SVG could work (if you can stomach XML). The great thing about standards is there are so many to choose from.


or base-64


This isn't that hard to keep in an editable form for you. Visualizing it as an image can just be a property of the editor, and the "on disk" representation can simply be a URI to a standard image format. This is basically what emacs org-mode does, and it works really well.


I should check out org-mode. It's been more than 25 years since I used emacs with any regularity.


For Visual Studio, the Supercharger extension is capable of embedding images in comments. Those with Supercharger will see the inlined image, and those without will just see the markup containing the image path. It's not as powerful as what Racket is capable of with images-in-code, but gets the job done for most purposes.


Since Markdown is now the web's rich text, its image tag is probably the thing to try. Then, Emacs is guaranteed to be able to show images. Possibly Intellij Idea, since their MPS supports wacky stuff in DSLs' editing interfaces. Dunno about Sublime etc., but I hope Atom and company can make proper use of their platform.

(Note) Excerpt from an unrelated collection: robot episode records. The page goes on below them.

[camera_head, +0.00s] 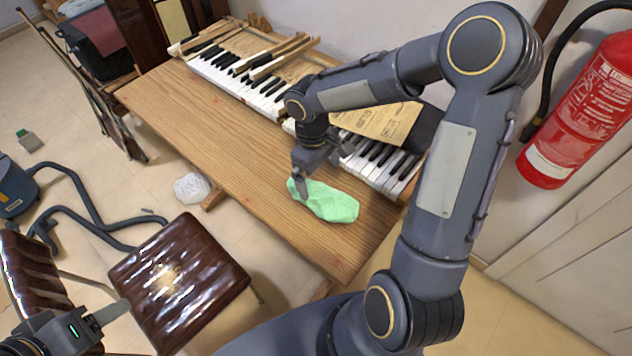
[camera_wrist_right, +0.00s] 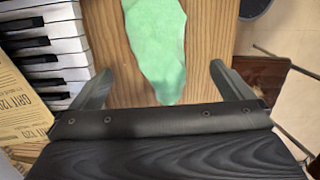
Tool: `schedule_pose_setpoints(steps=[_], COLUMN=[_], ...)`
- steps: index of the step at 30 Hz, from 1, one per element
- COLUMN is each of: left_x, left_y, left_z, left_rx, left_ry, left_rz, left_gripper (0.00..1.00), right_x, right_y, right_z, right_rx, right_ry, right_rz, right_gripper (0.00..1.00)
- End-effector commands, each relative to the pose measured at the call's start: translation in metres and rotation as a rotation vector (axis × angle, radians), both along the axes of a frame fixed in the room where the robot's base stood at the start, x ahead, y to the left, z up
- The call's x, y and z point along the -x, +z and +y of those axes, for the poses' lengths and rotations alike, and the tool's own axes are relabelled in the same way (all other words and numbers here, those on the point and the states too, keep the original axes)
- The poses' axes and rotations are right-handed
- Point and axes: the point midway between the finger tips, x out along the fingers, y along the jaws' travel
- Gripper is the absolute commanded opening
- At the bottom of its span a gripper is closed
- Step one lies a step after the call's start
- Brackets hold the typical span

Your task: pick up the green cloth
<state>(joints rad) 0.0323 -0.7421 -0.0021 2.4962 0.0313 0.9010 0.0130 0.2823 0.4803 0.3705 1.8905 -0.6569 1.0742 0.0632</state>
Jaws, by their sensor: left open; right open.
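The green cloth (camera_head: 332,203) lies flat and slightly crumpled on the wooden table (camera_head: 225,140), near its right end and in front of the piano keys. My right gripper (camera_head: 302,188) is over the cloth's left end in the head view. In the right wrist view the cloth (camera_wrist_right: 156,45) lies between the two spread fingers of my right gripper (camera_wrist_right: 165,88), with its narrow end towards the palm. The fingers are open and hold nothing; I cannot tell whether they touch the table. My left gripper (camera_head: 112,312) is open and empty at the lower left, away from the table.
Piano keys (camera_head: 232,75) run along the table's back edge, with wooden pieces and a sandpaper sheet (camera_head: 385,125) on them. A brown leather chair (camera_head: 180,280) stands in front. A red fire extinguisher (camera_head: 585,110) hangs on the right wall. The table's front left is clear.

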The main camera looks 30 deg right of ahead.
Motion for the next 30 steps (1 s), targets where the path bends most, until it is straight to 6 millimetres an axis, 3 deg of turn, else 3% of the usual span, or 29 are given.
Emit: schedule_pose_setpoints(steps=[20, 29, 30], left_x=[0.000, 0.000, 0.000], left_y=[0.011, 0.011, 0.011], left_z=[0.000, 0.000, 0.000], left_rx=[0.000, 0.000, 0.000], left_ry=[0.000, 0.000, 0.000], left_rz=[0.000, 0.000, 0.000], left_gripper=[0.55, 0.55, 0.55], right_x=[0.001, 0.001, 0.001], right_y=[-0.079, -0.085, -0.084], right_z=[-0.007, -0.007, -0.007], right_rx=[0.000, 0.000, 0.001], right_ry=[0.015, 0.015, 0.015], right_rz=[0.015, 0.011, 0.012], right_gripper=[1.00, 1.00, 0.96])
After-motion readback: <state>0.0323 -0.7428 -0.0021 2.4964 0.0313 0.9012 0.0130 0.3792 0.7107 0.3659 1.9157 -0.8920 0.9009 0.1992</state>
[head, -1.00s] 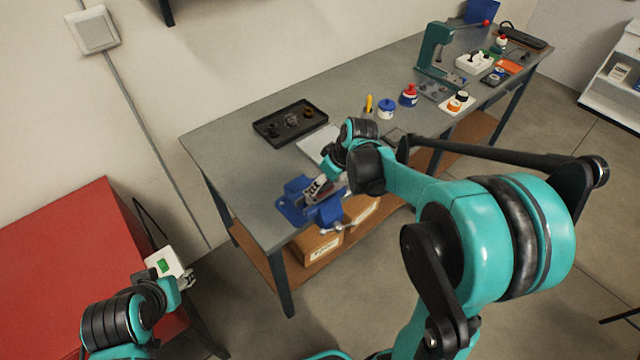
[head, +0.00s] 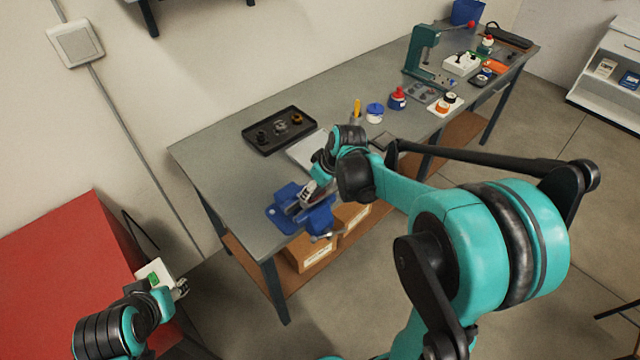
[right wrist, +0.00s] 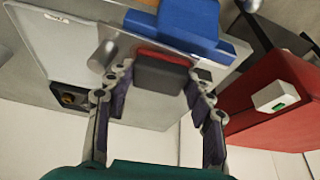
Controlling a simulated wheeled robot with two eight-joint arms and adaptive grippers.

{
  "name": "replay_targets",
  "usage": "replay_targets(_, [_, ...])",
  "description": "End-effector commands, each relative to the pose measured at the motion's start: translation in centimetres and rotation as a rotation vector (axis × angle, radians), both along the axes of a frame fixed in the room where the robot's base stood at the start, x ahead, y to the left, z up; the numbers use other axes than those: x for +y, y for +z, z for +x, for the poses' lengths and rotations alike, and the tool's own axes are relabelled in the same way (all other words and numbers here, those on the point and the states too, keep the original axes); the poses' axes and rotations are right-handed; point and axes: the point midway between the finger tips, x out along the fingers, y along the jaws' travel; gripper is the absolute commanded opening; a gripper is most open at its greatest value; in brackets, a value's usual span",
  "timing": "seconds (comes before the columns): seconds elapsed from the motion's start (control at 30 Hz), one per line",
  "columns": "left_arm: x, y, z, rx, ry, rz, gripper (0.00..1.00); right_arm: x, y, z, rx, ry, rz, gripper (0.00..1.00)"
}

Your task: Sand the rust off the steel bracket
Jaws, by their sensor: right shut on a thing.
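The blue vise (head: 284,215) stands at the table's near left corner and also shows at the top of the right wrist view (right wrist: 185,18). A flat grey metal piece (right wrist: 125,42) beside the vise there looks like the steel bracket; rust cannot be made out. My right gripper (right wrist: 161,74) is shut on a dark grey block (right wrist: 160,77) with a red layer. The block's red side faces the metal piece; whether they touch is unclear. In the head view, my right gripper (head: 308,190) is at the vise. My left gripper (head: 181,289) is near the red cabinet, its fingers too small to judge.
A black tray (head: 249,142) with small parts lies behind the vise. A red cabinet (head: 60,270) with a white switch box (right wrist: 284,95) is at left. A green press (head: 415,58) and several small containers stand at the table's far end.

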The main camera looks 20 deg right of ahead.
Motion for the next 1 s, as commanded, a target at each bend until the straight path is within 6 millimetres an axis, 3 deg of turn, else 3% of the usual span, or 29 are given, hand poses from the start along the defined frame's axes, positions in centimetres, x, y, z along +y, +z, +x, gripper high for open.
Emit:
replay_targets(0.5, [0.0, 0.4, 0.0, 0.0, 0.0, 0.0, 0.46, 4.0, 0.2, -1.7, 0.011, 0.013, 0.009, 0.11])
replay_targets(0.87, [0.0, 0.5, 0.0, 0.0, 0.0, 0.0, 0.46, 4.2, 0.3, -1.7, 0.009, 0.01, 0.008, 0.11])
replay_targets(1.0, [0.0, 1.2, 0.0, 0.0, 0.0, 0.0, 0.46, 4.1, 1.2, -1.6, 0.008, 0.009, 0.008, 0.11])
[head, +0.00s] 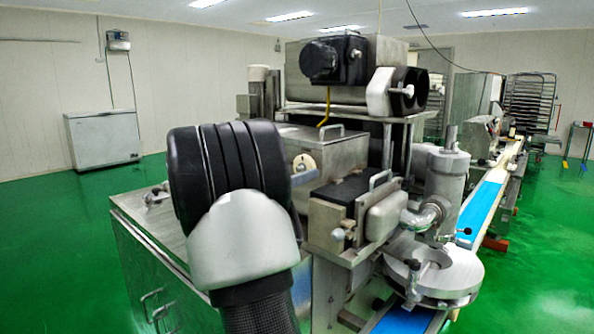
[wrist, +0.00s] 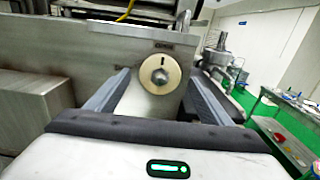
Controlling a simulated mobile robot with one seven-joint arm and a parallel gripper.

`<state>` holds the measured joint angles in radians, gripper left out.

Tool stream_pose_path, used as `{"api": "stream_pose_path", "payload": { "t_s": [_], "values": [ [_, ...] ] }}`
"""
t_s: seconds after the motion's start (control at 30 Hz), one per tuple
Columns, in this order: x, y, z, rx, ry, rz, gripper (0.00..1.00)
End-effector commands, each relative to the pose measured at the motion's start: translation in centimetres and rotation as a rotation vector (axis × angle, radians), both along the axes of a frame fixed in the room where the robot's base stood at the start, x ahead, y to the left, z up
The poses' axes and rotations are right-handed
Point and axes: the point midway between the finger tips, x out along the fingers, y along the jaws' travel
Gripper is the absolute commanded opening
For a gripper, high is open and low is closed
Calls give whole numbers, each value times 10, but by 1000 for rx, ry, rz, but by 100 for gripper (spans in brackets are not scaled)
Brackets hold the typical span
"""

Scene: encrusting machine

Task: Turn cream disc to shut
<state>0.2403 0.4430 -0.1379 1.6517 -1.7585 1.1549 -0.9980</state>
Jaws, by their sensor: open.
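The cream disc (wrist: 160,74) is a round knob on the machine's steel front, with a short dark mark near its top and a paler centre. The mark points roughly up, at a small label (wrist: 163,45) too blurred to read. My gripper (wrist: 158,80) is open, with one grey finger on each side of the disc in the wrist view. The fingers look apart from it; I cannot tell how far short of it the tips stop. In the head view the disc (head: 303,163) shows just right of my black and white arm, which hides most of my gripper.
A steel hopper box (head: 310,140) with a handle is at the disc. A black-lidded block (head: 352,195) stands right of it. A blue conveyor belt (head: 483,203) runs along the right. A white chest (head: 103,136) stands far left, with open green floor before it.

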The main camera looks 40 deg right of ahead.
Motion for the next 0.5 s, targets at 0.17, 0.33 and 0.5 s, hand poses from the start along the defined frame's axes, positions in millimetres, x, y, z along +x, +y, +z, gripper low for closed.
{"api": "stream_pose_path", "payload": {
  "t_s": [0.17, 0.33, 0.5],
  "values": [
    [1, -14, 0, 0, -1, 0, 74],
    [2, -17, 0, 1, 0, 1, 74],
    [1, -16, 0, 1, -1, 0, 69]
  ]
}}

Even if not inline, an image can often be opened in a split frame.

BTW, Mermaid and such might be more suitable for embedding diagrams in comments―maybe even just one of the ascii art diagram languages (for which there are utils to convert to graphics).


If you dive into old Lisp Machines and Interlisp-D papers, it was already a feature back them.

Many FOSS devs don't have a full picture of Lisps, by constraining themselves to what Emacs+SLIME are able to, without experimenting commercial Common Lisp environments.


Thanks for pointing out the image part. I also do this with both Python and Mathematica all the time just like you, but haven't touched Racket in 10 years.


> Obviously there are downsides to putting images in your source. After you do that, your code is no longer ascii, and it won't be something you can edit with vi, emacs, or any non-Racket IDE.

Emacs handles images.


Mathematica allows similar things to be done in its notebooks. Fun!


> Just being able to put an image in a comment explaining your algorithm into your code would be huge improvement

i do this all the time.


Comment Area Markup Method Literary Programming, Programming was the first, Literary was the second.

the main purpose of the Code comment area markup method is to live Preview directly in the Code Editor Preview panel without exporting or any preprocessing.

Just add a line comment character of the programming language before each line of Markdown.

In the comments of code, you can draw flowcharts, tasklist, display data visualizations, etc.

The method is to add extension instructions in any programming language comment area:

markdown manual eval code, live eval code, print result, display data visualization and other directives When previewing or converting a format, you only need to simply preprocess: delete line comment characters with regular expressions, example: sed 's/^;//' x.clj

Note:

line comment character of Clojure(Lisp) is ; line comment characters of the current file type can be obtained from the editor's API. when we edit the code, we can preview the effect in real time. Editing literary code has a live preview panel like most markdown editors.